In 2001, not long before the Sept. 11 terrorist attacks, Lomong moved to upstate New York with Rob and Barbara Rogers. Soon, Lomong was a standout for the Tulley High School cross country team, not long after putting on a pair of running shoes for the first time in his life. Lomong competed in the prestigious Foot Locker Cross Country Championship, and then enrolled at Norfolk State University before transferring to Northern Arizona University because he believed Flagstaff’s high altitude training would help prepare him to become a world-class athlete.
While at Northern Arizona, Lomong won the 3,000 meters at the 2007 NCAA indoor championship and the 1,500 meters at the 2007 NCAA outdoor championship on top of the numerous Big Sky Championships. This was just the springboard to even bigger goals. Before he could achieve his goal of running at the 2008 Summer Olympics, Lomong had to become a United States citizen, which he would on July 4, 2007.
Despite numerous physical setbacks, Lomong finally punched his ticket to the Beijing Games by placing third in the 1,500 at the Olympic trials. But as if competing in the Olympics was not enough in itself, while in Beijing, Lomong learned that he was selected by the other American athletes to carry the flag at the opening ceremony, which wound up being one of the most-watched events in television history.
“It’s more than a dream,” Lomong said in an interview with The Associated Press moments after he got the news. “I keep saying, I’m not sure if this is true or not true. I’m making the team and now I’m the first guy coming to the stadium and the whole world will be watching me carry the flag. There are no words to describe it.”
Despite competing for the United States in both the 2008 and 2012 Olympic Games, Lomong’s biggest moment, in his opinion, came on Dec. 16, 2011 when he earned his degree from NAU in hotel and restaurant management. Lomong would lead the entire Franke College of Business into the ceremony as the standard bearer for the school, reprising his Olympic role.
“Winning a gold medal in London will not feel better than the weight of that folder in my hand,” Lomong wrote in his book, “Running for My Life.” “I floated on across the stage, shaking hands with the other faculty members. Even though I knew my real degree was not yet in the folder, I instinctively kissed it. Then I held it up toward heaven, just as I hold up my arms after winning a big race. This was bigger than any race I’d ever run.”

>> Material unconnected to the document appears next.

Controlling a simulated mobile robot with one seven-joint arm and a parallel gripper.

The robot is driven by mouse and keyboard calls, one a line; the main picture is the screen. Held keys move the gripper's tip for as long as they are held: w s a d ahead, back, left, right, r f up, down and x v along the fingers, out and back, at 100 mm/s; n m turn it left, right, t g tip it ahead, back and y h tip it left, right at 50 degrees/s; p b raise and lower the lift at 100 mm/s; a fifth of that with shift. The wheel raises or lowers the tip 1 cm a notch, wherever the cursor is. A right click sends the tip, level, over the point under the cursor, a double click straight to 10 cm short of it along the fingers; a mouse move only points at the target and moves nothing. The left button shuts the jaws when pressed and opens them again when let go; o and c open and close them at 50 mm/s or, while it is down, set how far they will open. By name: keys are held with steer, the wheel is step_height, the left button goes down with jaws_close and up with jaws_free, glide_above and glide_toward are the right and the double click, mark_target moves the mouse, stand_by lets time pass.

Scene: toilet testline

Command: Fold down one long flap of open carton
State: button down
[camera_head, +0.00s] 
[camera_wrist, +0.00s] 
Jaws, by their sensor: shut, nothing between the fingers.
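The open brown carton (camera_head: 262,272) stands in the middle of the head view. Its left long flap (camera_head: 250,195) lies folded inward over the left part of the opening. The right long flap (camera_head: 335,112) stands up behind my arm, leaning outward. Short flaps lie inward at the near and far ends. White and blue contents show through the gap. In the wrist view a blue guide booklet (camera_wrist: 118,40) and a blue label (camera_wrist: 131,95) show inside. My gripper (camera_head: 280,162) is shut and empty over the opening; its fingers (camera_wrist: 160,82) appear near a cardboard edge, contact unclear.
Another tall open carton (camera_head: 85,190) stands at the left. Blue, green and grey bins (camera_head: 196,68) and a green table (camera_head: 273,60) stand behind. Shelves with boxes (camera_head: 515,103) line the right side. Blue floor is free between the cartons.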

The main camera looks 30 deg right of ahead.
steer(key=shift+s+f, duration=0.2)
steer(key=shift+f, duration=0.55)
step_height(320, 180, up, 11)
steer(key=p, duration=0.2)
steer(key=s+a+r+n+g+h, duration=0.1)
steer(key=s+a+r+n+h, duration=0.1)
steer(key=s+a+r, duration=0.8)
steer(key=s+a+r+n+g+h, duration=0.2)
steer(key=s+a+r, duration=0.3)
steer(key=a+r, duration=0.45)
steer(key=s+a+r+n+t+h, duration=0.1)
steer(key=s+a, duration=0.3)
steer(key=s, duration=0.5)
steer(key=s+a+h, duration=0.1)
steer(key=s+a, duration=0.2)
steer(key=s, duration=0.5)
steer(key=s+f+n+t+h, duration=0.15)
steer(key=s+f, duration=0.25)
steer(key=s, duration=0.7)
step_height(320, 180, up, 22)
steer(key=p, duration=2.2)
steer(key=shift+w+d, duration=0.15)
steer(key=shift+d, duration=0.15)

Last month, as the Northern Arizona soccer team was competing at the Big Sky Soccer Championship in Hillsboro, Ore., Lomong was right there to root on his Lumberjacks. Now 27 years of age, Lomong is entering the prime of his career for a world-class distance runner. He is sponsored by Nike, and lives and trains in Oregon where he has his sights set on competing in the 2016 Olympics in Brazil.